__WORK TO BE COMPLETED__.
Report every line in the listing that contains the string "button".
_ _ _ _
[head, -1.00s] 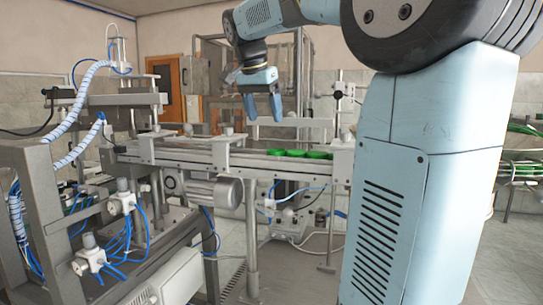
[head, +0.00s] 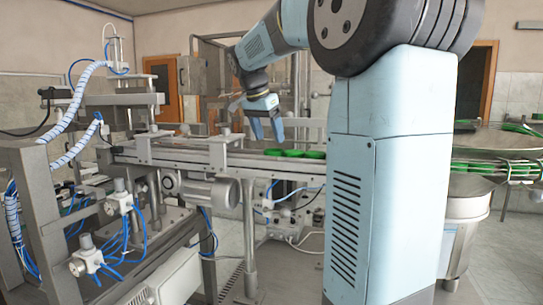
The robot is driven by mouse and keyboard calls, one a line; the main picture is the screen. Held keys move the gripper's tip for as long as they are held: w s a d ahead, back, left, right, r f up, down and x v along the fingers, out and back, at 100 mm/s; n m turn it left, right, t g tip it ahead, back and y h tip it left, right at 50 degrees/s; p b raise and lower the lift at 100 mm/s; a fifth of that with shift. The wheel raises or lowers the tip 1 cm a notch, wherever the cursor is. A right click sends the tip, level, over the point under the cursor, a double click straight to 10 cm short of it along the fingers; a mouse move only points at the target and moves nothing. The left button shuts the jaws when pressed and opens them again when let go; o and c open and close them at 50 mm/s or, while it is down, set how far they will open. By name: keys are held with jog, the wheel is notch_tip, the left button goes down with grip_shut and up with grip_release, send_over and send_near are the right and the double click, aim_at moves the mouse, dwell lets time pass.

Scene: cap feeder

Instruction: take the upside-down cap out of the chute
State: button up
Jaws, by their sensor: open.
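Several green caps (head: 294,153) sit in a row in the chute (head: 196,154), a pale metal track running across the middle of the head view. At this size I cannot tell which cap is upside down. My gripper (head: 267,137) points down just above and slightly left of the caps. Its two light blue fingers are apart, with nothing visible between them. My arm's column hides the right end of the chute.
A metal frame with blue air hoses (head: 122,205) stands at the left. A round steel bowl (head: 495,140) and a green-lined track (head: 500,170) are at the right. Posts and brackets (head: 226,140) rise along the chute.

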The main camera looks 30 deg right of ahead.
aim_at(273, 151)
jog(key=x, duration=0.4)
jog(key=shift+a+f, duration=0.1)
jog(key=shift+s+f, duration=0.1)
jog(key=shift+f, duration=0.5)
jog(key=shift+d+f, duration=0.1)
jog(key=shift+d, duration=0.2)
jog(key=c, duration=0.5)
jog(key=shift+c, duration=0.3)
_ _ _ _
__EXERCISE SOLUTION__.
The robot is driven by mouse and keyboard calls, one a line; the main picture is the screen. Held keys move the gripper's tip for as long as they are held: w s a d ahead, back, left, right, r f up, down and x v along the fingers, out and back, at 100 mm/s; n m turn it left, right, t g tip it ahead, back and y h tip it left, right at 50 degrees/s; p b raise and lower the lift at 100 mm/s; a fifth of that with shift. The wheel raises or lowers the tip 1 cm a notch, wherever the cursor is. A right click sends the tip, level, over the point under the cursor, a double click straight to 10 cm short of it along the fingers; a mouse move only points at the target and moves nothing. The left button shuts the jaws when pressed and opens them again when let go; o and c open and close them at 50 mm/s or, while it is down, set how far they will open. By name: keys are held with jog, the wheel is notch_tip, the left button goes down with grip_shut and up with grip_release, send_over and send_near are the right and the double click, aim_at moves the mouse, dwell lets time pass.
State: button up

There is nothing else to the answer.